Ma deuxième proposition porte sur la transposition des deux directives sur la commande publique adoptées en début d'année. Elles accordent des marges de manoeuvre aux États membres sur la question de la sous-traitance. Elles rappellent la nécessité de faire respecter par les sous-traitants les obligations applicables dans les domaines du droit environnemental, social et du travail. Elles rappellent également qu'il est nécessaire d'assurer une certaine transparence dans la chaîne de sous-traitance pour que les entités adjudicatrices disposent d'informations sur l'identité des personnes présentes sur les chantiers de construction et sur la nature des travaux réalisés pour leur compte. Elles indiquent aussi expressément que les États membres devraient pouvoir aller plus loin que les normes minimales, par exemple en élargissant les obligations de transparence, en autorisant les paiements directs en faveur des sous-traitants en permettant ou en imposant aux pouvoirs adjudicateurs de vérifier que des sous-traitants ne se trouvent pas dans l'une quelconque des situations qui justifieraient l'exclusion d'opérateurs économiques. Donc nous devons demander au Gouvernement d'aller aussi loin possible dans la transposition de l'article 88 relatif à la sous-traitance.

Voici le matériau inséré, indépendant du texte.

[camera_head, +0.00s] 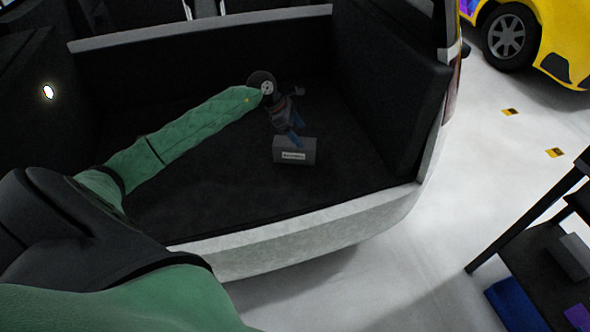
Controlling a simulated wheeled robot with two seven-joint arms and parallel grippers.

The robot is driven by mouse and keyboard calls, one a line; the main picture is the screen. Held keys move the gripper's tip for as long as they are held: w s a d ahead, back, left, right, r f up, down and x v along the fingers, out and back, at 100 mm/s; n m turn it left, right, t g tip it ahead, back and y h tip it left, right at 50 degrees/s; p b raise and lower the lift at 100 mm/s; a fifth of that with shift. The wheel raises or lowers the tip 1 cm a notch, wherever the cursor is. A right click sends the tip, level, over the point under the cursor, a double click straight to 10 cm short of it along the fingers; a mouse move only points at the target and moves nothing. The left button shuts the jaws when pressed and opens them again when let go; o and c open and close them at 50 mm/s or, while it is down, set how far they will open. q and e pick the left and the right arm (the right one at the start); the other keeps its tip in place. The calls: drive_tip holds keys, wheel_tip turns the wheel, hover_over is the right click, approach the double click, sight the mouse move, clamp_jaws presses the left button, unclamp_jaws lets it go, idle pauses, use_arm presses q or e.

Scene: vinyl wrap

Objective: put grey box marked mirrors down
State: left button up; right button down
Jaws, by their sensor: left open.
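The grey box (294,151) with a white label on its front sits on the dark floor of an open car trunk (230,205). The label is too small to read. My left gripper (296,137) points down at the top of the box, with its blue fingers at the box's upper edge. The gripper is open; whether a finger touches the box I cannot tell. My left arm reaches in from the left in a green sleeve. My right gripper is not in view.
The trunk's side wall (390,90) stands right of the box, and its light sill (300,232) runs along the front. A dark shelf (535,265) with several items stands at lower right. A yellow car (550,40) is at upper right. Pale floor lies between.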

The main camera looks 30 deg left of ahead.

J'ajoute, au-delà de la transposition de ces directives, que le problème des travailleurs détachés au sein de l'Union n'est à mon sens pas réglé. Nous sommes en train de délocaliser le secteur du bâtiment, dont nous pensions qu'il n'est pas délocalisable, en autorisant le recours massif à des travailleurs détachés. Compte tenu de la gravité de la situation du secteur en France, une clause de sauvegarde serait nécessaire.